In this year he entered on his duties as Slade Professor at Oxford, and before long had established a drawing-school there, which took up a great part of his attention. Of this period is a sketch "Done with my pupils afield," and he used sometimes to draw in the school, and often to draw for the school. A Candle, finely shaded, and various botanical studies, were meant as "copies" or as examples of the treatment he proposed to his students; and the catalogue of the Ruskin Drawing School at Oxford contains a very large number of items by himself, from the great St. Catherine, after Luini, to little memoranda of plant forms. Several of these examples of his hand have been engraved in Mr. E. T. Cook's "Studies in Ruskin."
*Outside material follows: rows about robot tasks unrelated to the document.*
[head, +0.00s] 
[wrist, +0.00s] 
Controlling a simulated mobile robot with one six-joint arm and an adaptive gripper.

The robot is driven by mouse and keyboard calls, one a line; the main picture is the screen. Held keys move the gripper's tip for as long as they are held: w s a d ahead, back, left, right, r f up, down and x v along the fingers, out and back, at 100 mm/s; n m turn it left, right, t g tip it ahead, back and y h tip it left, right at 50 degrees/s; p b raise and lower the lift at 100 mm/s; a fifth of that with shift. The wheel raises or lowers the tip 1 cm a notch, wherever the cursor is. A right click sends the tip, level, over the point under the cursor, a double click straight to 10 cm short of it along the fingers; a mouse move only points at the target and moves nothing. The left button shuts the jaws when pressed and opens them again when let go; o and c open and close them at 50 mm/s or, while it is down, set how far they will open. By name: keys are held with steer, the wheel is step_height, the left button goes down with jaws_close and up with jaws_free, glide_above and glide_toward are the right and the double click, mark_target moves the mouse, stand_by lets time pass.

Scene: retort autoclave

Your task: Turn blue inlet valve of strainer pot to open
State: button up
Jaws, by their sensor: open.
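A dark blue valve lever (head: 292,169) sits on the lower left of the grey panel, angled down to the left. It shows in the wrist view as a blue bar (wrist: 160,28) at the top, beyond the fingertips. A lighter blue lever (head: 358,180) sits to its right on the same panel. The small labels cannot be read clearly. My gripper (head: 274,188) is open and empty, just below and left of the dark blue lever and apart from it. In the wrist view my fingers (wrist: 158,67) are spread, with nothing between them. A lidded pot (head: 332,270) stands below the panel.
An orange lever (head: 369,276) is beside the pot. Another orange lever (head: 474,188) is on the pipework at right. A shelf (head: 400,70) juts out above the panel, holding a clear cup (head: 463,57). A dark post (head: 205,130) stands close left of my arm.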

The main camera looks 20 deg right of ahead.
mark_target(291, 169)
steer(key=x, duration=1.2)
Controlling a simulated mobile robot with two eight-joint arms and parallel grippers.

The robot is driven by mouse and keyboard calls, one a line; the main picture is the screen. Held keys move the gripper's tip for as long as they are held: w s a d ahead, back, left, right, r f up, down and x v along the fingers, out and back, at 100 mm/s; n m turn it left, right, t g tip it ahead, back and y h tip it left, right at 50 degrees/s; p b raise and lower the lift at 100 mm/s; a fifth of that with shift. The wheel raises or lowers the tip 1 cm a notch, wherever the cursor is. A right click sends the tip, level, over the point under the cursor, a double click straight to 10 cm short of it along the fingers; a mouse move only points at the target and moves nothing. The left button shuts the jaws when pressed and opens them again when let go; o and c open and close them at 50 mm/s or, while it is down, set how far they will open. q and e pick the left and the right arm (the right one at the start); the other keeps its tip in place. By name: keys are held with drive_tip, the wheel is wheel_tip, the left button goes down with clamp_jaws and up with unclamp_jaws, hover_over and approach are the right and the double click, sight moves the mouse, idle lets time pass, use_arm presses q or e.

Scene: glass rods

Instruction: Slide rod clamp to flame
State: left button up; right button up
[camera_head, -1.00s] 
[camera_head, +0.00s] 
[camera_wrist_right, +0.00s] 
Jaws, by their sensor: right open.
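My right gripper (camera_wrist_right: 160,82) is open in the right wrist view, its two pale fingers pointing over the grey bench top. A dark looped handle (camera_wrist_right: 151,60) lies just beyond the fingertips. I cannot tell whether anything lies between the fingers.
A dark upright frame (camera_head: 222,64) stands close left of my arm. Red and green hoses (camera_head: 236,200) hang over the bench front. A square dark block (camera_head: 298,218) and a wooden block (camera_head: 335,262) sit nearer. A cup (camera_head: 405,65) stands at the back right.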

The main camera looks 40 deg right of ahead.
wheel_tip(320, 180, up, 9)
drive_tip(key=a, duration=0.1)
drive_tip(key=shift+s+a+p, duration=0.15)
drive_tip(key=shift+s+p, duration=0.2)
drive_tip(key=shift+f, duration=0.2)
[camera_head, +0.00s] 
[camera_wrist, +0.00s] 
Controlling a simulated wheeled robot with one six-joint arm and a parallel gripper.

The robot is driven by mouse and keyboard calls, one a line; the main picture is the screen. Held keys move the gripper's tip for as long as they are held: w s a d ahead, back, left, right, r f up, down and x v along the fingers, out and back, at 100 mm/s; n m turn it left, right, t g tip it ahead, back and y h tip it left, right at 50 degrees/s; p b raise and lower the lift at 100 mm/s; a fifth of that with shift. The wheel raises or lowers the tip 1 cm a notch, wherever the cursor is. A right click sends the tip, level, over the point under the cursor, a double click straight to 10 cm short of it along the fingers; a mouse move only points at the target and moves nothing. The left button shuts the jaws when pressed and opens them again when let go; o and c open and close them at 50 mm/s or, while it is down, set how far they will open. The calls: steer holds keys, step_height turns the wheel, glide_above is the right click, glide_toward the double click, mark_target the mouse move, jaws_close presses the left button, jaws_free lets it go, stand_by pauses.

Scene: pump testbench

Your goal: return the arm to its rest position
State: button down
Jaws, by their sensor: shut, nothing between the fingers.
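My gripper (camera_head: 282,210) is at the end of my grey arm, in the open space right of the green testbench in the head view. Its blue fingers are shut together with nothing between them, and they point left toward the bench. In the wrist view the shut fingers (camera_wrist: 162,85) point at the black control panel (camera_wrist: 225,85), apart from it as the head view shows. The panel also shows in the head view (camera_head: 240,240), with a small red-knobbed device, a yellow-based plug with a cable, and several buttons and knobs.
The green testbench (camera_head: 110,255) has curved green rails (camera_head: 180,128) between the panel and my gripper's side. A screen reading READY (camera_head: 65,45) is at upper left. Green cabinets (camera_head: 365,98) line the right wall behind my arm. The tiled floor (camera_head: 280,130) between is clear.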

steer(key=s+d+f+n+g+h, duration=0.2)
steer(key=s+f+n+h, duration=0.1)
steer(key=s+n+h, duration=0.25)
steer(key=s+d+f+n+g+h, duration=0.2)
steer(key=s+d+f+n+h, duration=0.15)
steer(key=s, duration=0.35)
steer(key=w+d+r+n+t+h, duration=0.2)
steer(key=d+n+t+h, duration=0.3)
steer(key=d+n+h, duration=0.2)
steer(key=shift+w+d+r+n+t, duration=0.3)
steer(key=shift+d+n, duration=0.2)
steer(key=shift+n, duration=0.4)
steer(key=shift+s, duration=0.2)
In 1870 and 1872 he was again drawing at Venice. The elaborate beginning of the "Riva de' Schiavoni," and the effective Rialto (in the possession of Miss Hilliard, Coniston), done one morning before breakfast, are of the former year. In 1874, after a breakdown in health, he visited Assisi, Rome, and Sicily, and beside the notes of Mount Etna and Scylla he brought home a series of careful copies from parts of the Botticelli frescoes at the Sistine Chapel, and the fully realised, though not completed, Glacier des Bossons, a remarkable piece of landscape work. In 1876 he went again to Venice, this time chiefly to copy Carpaccio, though some of his best later views of canals and palaces bear that date, or the early part of 1877, for he stayed on until May of that year. Casa Foscari (in the possession of Mrs. Cunliffe, Ambleside) may be named as a characteristic example of his daring point of view, and success in giving the mass of building in steep perspective.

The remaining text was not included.